July 23, 2012

Who Has Been Paying GOP Gubernatorial Candidate Pat McCrory? It’s Anybody’s Guess!

As we’ve shown here at Republic Report time and time again, the U.S. political system’s rules for disclosure, well, suck. It’s very difficult to know who is actually lobbying the government — a lot of people do it without ever registering as lobbyists — or exactly how and when money changes hands.

That’s a huge problem in North Carolina right now. Former Charlotte mayor Pat McCrory is the GOP’s nominee for governor and will be facing Democrat Walter Dalton in the race for the governor’s mansion this year.

McCrory served as a mayor 1995 and 2009, and will likely be eager to run on his record running the large city of Charlotte. But what has he been doing from 2009 to 2012?

Thanks to the lack of disclosure, it’s literally anybody’s guess exactly what he has been doing because he has refused to release his income tax returns, which would show how much he’s being paid by various firms and organizations.

But what we do know is this. McCrory isn’t a lawyer, and yet he’s been working for a law and lobbying firm that has worked for Big Oil and the insurance industry. He worked for the Koch Brothers front group Americans for Prosperity, pushing to stop the Affordable Care Act.

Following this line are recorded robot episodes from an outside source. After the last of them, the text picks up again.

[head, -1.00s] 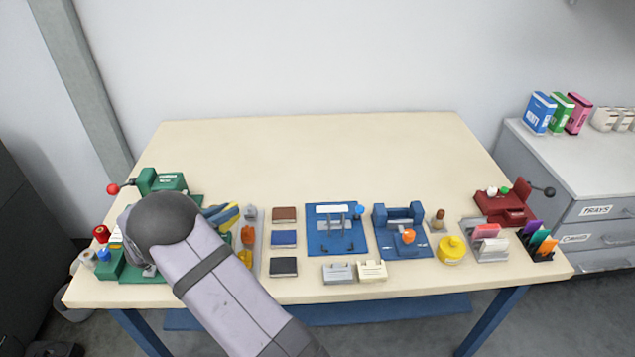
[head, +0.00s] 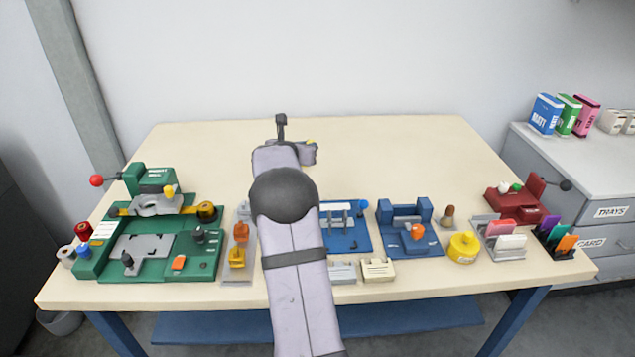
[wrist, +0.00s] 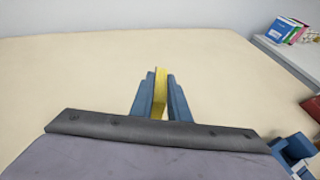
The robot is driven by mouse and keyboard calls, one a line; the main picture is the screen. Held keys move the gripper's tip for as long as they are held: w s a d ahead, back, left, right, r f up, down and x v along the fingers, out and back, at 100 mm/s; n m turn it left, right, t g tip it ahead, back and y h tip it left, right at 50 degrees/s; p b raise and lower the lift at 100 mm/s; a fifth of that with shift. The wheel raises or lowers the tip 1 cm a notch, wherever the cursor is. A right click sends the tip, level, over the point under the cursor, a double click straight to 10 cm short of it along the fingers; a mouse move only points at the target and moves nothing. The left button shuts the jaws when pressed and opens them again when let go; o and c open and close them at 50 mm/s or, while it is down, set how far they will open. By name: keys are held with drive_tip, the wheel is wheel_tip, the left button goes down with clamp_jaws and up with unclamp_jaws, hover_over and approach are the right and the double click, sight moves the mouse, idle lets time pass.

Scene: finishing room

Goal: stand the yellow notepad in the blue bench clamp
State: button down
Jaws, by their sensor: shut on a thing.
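My gripper (wrist: 160,95) is shut on the yellow notepad (wrist: 160,92), which stands on edge between the two blue fingers in the wrist view. In the head view only a small yellow bit (head: 311,141) shows at my gripper, which is over the middle back of the bench. The blue bench clamp (head: 405,212), with an orange knob in front, sits on the right half of the bench. My gripper is to its left and farther back, apart from it. A blue part shows at the lower right of the wrist view (wrist: 293,148); I cannot tell for sure that it is the clamp.
A blue fixture with a grey plate (head: 350,238) stands left of the clamp, partly behind my arm. A yellow round container (head: 463,247) and a wooden-topped stamp (head: 447,215) are right of it. A green fixture (head: 205,262) fills the left. The back of the bench (head: 400,150) is clear.

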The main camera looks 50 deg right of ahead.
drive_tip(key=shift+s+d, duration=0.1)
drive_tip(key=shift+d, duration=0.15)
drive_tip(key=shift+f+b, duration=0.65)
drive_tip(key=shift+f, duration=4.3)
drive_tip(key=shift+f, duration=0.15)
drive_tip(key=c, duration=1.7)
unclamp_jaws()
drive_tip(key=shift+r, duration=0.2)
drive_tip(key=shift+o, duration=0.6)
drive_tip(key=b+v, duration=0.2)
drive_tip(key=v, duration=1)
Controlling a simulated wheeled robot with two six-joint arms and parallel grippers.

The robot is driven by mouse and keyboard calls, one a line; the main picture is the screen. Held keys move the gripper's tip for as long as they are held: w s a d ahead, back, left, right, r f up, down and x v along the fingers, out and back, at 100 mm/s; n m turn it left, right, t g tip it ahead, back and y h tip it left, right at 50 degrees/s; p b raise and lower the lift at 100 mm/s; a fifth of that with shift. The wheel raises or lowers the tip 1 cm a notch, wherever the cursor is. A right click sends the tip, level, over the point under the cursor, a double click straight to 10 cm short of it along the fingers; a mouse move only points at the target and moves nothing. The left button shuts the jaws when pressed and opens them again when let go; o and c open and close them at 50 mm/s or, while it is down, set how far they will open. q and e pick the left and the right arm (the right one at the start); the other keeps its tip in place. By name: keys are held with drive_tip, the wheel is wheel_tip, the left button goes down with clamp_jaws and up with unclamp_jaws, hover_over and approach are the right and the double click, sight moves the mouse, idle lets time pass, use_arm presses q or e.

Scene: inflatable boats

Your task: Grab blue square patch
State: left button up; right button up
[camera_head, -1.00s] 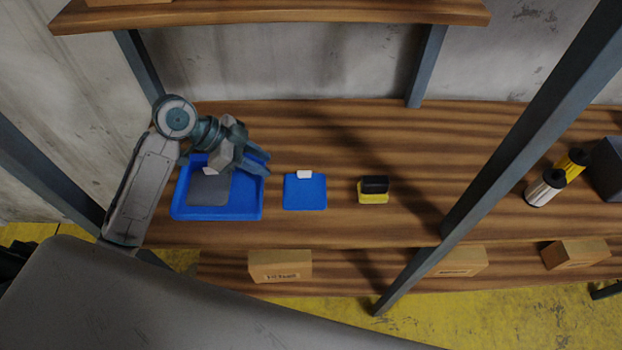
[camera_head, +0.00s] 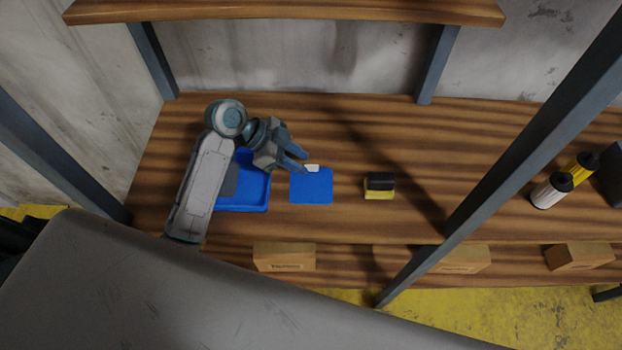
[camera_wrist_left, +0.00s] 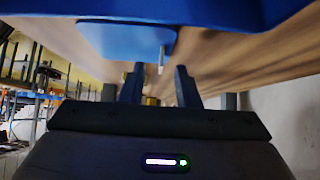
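The blue square patch (camera_head: 311,188) lies flat on the wooden shelf, just right of a blue tray. A small white tab (camera_head: 312,168) stands at its far edge. My left gripper (camera_head: 301,162) is at this tab, reaching in from the left. In the left wrist view, its two fingers (camera_wrist_left: 160,82) are apart with nothing gripped. The blue patch (camera_wrist_left: 122,38) shows above them there, and its white tab (camera_wrist_left: 161,62) appears between the finger lines. I cannot tell whether the fingers touch the tab. My right gripper is not in view.
The blue tray (camera_head: 262,190) is partly covered by my left arm and holds a grey patch (camera_head: 231,180). A black and yellow block (camera_head: 379,186) stands right of the blue patch. A metal post (camera_head: 500,165) crosses the shelf further right. Cardboard boxes (camera_head: 284,257) sit below.

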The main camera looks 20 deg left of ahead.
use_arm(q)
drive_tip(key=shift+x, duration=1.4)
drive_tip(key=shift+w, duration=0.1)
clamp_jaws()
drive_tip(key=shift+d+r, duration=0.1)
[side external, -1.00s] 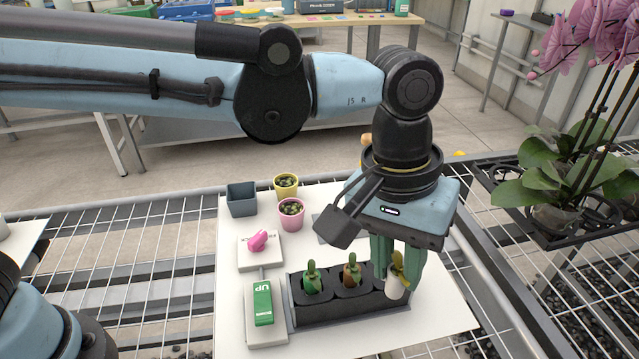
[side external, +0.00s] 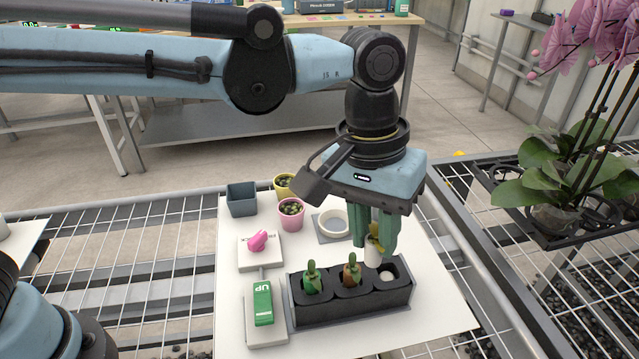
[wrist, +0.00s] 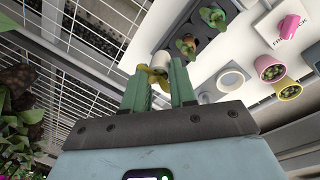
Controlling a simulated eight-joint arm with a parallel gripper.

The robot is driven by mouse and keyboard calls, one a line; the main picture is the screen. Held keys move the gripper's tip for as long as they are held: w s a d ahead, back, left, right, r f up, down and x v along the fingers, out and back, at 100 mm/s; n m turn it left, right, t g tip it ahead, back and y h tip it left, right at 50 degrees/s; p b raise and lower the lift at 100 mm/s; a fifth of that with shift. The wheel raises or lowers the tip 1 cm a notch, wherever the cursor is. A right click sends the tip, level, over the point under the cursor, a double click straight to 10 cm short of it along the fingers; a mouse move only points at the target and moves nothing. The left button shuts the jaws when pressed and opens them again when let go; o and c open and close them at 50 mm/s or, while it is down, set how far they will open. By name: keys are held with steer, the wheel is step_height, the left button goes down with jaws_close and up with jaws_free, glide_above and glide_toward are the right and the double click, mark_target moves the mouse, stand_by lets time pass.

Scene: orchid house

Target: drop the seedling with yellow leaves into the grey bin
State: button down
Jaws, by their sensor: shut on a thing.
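The seedling with yellow leaves (side external: 373,257) has a pale root plug and is held between the green fingers of my gripper (side external: 375,243). It hangs just above and behind the right end of the black tray (side external: 352,310). In the wrist view its pale plug (wrist: 160,60) shows between the fingertips (wrist: 159,74), the leaves partly hidden by them. The grey bin (side external: 242,208), a square dark grey box, stands at the back left of the white board, well left of my gripper. It looks empty from here, but its floor is hard to see.
A green-leaved seedling (side external: 311,282) and a brownish one (side external: 352,275) stand in the tray; its right hole is empty. A pink pot (side external: 291,220), a yellow pot (side external: 283,183) and a white ring (side external: 334,222) lie between gripper and bin. A pink object (side external: 257,240) sits front of the bin.

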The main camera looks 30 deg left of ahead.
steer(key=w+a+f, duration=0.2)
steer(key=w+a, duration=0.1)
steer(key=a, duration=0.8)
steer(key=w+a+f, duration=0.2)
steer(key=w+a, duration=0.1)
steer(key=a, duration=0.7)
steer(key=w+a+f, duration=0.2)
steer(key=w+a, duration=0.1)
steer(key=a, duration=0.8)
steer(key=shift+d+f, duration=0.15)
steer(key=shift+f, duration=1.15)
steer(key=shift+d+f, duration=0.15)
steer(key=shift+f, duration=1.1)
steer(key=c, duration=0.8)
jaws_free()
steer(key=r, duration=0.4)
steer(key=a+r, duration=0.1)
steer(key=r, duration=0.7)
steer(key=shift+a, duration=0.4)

I did a quick search for McCrory’s name in North Carolina’s lobbyist registry. It didn’t pop up. But to reiterate one of Republic Report’s messages: Disclosure in America is a joke. He could’ve gotten away with plenty of influence peddling without ever registering. I looked through North Carolina’s registration guidelines, and McCrory could’ve avoided registering as a lobbyist by spending less than 5 percent of his time within a 30-day period actually meeting with lawmakers. He could also avoid registering if he acts as an “individual performing professional services in advising and rendering opinions to clients, or to executive branch officers on behalf of clients, as to construction and effect of proposed or pending legislative/executive action where the professional services are not otherwise connected with legislative or executive action.”

This week, a local reporter confronted McCrory about all this paid work he is doing that he is refusing to disclose by releasing his tax returns. McCrory admitted that he is giving “policy advice” to clients. “This attack towards the private sector has got to end! We’re not going to have anyone from the private sector who wants to run for office anymore!” he incredulously claimed to the reporter, perhaps equating lobbying — which is designed primarily to extract policy from the government — to private sector experience like running an independent business. Watch the exchange between the reporter and the candidate in the video above.

So at the end of the day, voters don’t know who is paying McCrory and for what. And there’s just about nothing they can do about it. Progress North Carolina Action is trying, anyway. They have an activist going around in an owl suit following McCrory, asking a simple question: “Hoo pays Pat McCrory?”